### Data for this task
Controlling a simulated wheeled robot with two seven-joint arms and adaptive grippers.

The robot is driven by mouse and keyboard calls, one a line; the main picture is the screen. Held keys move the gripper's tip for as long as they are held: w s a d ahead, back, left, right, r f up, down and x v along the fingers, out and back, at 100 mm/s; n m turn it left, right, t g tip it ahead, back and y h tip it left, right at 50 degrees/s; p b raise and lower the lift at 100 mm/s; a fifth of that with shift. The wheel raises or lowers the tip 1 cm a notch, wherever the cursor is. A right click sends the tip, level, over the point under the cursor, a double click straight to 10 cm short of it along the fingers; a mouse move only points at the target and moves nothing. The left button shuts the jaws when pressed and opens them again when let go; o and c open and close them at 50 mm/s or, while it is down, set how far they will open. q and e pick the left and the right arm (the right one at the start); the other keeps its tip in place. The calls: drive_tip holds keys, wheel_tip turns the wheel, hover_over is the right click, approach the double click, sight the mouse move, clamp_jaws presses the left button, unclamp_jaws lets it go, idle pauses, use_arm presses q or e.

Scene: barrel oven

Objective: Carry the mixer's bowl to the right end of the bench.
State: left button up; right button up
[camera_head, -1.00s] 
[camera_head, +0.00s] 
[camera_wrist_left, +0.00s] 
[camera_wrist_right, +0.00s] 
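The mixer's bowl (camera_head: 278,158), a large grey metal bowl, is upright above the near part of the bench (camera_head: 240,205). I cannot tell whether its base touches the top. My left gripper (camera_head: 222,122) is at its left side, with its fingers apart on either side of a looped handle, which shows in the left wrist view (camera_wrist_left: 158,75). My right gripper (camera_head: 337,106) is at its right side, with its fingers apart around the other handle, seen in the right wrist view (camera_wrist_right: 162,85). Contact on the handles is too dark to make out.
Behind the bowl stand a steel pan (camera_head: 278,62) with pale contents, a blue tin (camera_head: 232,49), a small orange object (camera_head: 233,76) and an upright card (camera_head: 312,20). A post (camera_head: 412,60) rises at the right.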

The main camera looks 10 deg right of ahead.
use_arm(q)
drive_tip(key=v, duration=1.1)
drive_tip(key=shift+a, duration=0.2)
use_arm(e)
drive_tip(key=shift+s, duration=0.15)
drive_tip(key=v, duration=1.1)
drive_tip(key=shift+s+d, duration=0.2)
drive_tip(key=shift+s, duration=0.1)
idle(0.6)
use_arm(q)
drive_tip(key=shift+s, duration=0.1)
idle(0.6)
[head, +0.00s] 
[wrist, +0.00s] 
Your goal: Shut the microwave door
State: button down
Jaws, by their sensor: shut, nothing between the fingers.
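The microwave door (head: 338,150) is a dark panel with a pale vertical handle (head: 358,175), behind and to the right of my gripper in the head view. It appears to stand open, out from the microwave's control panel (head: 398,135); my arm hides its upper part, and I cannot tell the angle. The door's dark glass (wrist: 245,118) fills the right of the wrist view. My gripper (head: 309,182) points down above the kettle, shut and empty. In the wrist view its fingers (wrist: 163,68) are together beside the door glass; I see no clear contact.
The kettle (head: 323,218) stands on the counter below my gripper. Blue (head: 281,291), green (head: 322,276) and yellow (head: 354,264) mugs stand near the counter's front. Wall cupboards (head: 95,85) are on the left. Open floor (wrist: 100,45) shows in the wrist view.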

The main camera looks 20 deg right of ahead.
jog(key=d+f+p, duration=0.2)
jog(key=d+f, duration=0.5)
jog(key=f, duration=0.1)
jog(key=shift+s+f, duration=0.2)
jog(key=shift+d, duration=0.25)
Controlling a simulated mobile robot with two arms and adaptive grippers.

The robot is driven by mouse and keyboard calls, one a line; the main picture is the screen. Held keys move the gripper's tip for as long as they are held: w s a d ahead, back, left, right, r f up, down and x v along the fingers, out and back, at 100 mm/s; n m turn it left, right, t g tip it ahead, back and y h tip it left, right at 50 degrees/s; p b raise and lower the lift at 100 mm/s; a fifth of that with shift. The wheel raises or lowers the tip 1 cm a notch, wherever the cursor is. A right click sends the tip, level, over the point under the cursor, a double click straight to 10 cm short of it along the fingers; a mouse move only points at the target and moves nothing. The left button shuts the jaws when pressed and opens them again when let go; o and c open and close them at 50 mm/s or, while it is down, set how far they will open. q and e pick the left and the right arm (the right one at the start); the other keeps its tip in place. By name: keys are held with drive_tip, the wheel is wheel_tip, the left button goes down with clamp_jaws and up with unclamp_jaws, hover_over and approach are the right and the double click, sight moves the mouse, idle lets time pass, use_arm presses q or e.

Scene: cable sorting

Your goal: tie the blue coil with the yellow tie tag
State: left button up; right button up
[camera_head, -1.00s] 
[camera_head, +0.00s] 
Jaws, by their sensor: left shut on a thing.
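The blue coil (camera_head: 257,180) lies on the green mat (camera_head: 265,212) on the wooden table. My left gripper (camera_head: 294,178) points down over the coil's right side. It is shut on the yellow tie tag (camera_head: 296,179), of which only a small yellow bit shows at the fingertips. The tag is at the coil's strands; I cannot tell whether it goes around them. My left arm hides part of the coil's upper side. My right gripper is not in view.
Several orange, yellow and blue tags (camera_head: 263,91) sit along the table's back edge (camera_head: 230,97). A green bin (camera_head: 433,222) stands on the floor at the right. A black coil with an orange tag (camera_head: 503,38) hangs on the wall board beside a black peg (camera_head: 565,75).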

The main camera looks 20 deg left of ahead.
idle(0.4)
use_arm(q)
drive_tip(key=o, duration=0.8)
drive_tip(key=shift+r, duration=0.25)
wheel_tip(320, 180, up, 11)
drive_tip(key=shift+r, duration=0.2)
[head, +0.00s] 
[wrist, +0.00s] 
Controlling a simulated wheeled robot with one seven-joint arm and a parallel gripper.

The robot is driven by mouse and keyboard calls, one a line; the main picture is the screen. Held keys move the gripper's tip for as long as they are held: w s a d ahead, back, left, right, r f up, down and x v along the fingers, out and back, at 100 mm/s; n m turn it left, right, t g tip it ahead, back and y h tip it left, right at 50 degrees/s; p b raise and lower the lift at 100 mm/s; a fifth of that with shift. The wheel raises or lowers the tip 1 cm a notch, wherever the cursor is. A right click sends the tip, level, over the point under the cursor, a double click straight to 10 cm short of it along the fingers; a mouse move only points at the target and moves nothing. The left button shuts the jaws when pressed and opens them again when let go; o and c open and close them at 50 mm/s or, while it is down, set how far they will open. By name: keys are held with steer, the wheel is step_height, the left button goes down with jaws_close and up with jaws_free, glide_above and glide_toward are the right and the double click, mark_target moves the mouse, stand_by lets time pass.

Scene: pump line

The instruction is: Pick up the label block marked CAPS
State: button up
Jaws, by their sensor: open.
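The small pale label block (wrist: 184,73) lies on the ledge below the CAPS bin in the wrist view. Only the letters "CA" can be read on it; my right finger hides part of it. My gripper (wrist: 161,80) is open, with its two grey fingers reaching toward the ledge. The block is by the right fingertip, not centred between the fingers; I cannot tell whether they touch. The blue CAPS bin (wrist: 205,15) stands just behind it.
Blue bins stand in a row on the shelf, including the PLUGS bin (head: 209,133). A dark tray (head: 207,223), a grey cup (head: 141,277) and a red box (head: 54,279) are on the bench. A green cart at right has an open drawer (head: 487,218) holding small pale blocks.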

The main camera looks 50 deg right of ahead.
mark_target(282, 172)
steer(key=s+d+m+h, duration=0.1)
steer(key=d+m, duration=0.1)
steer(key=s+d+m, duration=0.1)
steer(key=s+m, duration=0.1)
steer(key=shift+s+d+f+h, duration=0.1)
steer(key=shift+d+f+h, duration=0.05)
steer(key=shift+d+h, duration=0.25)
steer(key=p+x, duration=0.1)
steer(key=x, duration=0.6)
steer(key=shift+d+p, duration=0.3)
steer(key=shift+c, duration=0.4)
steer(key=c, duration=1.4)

### Given exercise
In the entries above, find the lines containing the word "joint" and say how many there are, with no other words.

### Output below
2